Short problem =>
Reproduce the listing below verbatim.
# Start of Data provided
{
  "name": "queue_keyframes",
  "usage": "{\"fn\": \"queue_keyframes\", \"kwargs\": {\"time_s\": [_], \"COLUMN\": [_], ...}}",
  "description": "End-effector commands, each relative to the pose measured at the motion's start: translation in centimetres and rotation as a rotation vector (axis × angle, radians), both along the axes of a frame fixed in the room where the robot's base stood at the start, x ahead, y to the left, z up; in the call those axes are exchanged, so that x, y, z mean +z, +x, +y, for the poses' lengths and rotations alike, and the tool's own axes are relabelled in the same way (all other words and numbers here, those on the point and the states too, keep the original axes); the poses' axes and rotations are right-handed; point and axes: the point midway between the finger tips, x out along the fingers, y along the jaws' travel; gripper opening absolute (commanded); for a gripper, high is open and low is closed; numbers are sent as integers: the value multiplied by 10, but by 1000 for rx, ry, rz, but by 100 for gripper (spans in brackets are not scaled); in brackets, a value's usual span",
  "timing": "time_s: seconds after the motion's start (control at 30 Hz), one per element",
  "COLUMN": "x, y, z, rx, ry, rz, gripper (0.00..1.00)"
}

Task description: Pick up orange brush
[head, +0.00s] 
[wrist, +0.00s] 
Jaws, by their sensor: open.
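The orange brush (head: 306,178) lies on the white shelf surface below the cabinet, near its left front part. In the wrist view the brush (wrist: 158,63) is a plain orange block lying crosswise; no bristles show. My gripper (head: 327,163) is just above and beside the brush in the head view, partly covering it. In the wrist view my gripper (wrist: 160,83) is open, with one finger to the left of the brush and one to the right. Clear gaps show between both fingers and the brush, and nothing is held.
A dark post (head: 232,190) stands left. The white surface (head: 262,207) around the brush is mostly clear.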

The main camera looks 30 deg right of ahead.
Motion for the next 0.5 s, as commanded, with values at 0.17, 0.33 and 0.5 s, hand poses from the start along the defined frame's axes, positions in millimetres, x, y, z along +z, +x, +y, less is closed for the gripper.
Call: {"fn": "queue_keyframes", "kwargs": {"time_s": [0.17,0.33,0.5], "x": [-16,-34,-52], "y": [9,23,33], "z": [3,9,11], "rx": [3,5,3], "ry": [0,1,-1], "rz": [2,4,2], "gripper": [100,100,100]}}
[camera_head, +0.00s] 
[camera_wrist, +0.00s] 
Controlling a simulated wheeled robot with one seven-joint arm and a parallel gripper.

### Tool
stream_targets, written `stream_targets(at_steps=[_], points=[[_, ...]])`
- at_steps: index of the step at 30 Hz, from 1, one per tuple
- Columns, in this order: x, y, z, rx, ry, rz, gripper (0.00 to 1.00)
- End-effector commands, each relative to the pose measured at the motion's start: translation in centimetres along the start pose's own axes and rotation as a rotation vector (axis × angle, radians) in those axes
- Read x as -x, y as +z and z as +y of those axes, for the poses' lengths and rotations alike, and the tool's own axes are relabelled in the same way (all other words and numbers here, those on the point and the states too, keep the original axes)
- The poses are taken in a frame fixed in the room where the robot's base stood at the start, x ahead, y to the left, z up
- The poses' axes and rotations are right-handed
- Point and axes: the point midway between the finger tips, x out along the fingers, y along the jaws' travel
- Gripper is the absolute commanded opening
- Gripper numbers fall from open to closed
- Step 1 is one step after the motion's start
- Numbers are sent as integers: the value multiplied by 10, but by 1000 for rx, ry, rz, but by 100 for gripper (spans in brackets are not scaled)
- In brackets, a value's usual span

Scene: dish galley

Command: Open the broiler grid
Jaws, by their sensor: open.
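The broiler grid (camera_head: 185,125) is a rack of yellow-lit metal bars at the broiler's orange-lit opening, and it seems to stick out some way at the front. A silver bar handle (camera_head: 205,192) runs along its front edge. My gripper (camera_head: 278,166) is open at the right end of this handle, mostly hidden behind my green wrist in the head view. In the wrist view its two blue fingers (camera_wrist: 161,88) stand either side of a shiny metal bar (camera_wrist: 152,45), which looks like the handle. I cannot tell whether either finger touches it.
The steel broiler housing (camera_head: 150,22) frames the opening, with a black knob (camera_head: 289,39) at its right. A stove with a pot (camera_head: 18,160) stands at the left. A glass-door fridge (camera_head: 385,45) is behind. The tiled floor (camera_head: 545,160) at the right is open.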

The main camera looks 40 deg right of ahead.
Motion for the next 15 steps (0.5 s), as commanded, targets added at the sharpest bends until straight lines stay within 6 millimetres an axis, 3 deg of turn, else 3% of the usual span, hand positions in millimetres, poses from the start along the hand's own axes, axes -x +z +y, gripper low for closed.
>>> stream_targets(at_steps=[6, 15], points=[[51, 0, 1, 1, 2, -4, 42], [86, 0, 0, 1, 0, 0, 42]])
# End of Data provided
Answer for this exercise =>
{
  "name": "queue_keyframes",
  "usage": "{\"fn\": \"queue_keyframes\", \"kwargs\": {\"time_s\": [_], \"COLUMN\": [_], ...}}",
  "description": "End-effector commands, each relative to the pose measured at the motion's start: translation in centimetres and rotation as a rotation vector (axis × angle, radians), both along the axes of a frame fixed in the room where the robot's base stood at the start, x ahead, y to the left, z up; in the call those axes are exchanged, so that x, y, z mean +z, +x, +y, for the poses' lengths and rotations alike, and the tool's own axes are relabelled in the same way (all other words and numbers here, those on the point and the states too, keep the original axes); the poses' axes and rotations are right-handed; point and axes: the point midway between the finger tips, x out along the fingers, y along the jaws' travel; gripper opening absolute (commanded); for a gripper, high is open and low is closed; numbers are sent as integers: the value multiplied by 10, but by 1000 for rx, ry, rz, but by 100 for gripper (spans in brackets are not scaled); in brackets, a value's usual span",
  "timing": "time_s: seconds after the motion's start (control at 30 Hz), one per element",
  "COLUMN": "x, y, z, rx, ry, rz, gripper (0.00..1.00)"
}

Task description: Pick up orange brush
[head, +0.00s] 
[wrist, +0.00s] 
Jaws, by their sensor: open.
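The orange brush (head: 306,178) lies on the white shelf surface below the cabinet, near its left front part. In the wrist view the brush (wrist: 158,63) is a plain orange block lying crosswise; no bristles show. My gripper (head: 327,163) is just above and beside the brush in the head view, partly covering it. In the wrist view my gripper (wrist: 160,83) is open, with one finger to the left of the brush and one to the right. Clear gaps show between both fingers and the brush, and nothing is held.
A dark post (head: 232,190) stands left. The white surface (head: 262,207) around the brush is mostly clear.

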The main camera looks 30 deg right of ahead.
Motion for the next 0.5 s, as commanded, with values at 0.17, 0.33 and 0.5 s, hand poses from the start along the defined frame's axes, positions in millimetres, x, y, z along +z, +x, +y, less is closed for the gripper.
Call: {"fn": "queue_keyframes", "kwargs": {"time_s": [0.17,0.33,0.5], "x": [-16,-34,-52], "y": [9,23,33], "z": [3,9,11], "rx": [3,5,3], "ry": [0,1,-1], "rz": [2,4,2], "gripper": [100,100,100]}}
[camera_head, +0.00s] 
[camera_wrist, +0.00s] 
Controlling a simulated wheeled robot with one seven-joint arm and a parallel gripper.

### Tool
stream_targets, written `stream_targets(at_steps=[_], points=[[_, ...]])`
- at_steps: index of the step at 30 Hz, from 1, one per tuple
- Columns, in this order: x, y, z, rx, ry, rz, gripper (0.00 to 1.00)
- End-effector commands, each relative to the pose measured at the motion's start: translation in centimetres along the start pose's own axes and rotation as a rotation vector (axis × angle, radians) in those axes
- Read x as -x, y as +z and z as +y of those axes, for the poses' lengths and rotations alike, and the tool's own axes are relabelled in the same way (all other words and numbers here, those on the point and the states too, keep the original axes)
- The poses are taken in a frame fixed in the room where the robot's base stood at the start, x ahead, y to the left, z up
- The poses' axes and rotations are right-handed
- Point and axes: the point midway between the finger tips, x out along the fingers, y along the jaws' travel
- Gripper is the absolute commanded opening
- Gripper numbers fall from open to closed
- Step 1 is one step after the motion's start
- Numbers are sent as integers: the value multiplied by 10, but by 1000 for rx, ry, rz, but by 100 for gripper (spans in brackets are not scaled)
- In brackets, a value's usual span

Scene: dish galley

Command: Open the broiler grid
Jaws, by their sensor: open.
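The broiler grid (camera_head: 185,125) is a rack of yellow-lit metal bars at the broiler's orange-lit opening, and it seems to stick out some way at the front. A silver bar handle (camera_head: 205,192) runs along its front edge. My gripper (camera_head: 278,166) is open at the right end of this handle, mostly hidden behind my green wrist in the head view. In the wrist view its two blue fingers (camera_wrist: 161,88) stand either side of a shiny metal bar (camera_wrist: 152,45), which looks like the handle. I cannot tell whether either finger touches it.
The steel broiler housing (camera_head: 150,22) frames the opening, with a black knob (camera_head: 289,39) at its right. A stove with a pot (camera_head: 18,160) stands at the left. A glass-door fridge (camera_head: 385,45) is behind. The tiled floor (camera_head: 545,160) at the right is open.

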The main camera looks 40 deg right of ahead.
Motion for the next 15 steps (0.5 s), as commanded, targets added at the sharpest bends until straight lines stay within 6 millimetres an axis, 3 deg of turn, else 3% of the usual span, hand positions in millimetres, poses from the start along the hand's own axes, axes -x +z +y, gripper low for closed.
>>> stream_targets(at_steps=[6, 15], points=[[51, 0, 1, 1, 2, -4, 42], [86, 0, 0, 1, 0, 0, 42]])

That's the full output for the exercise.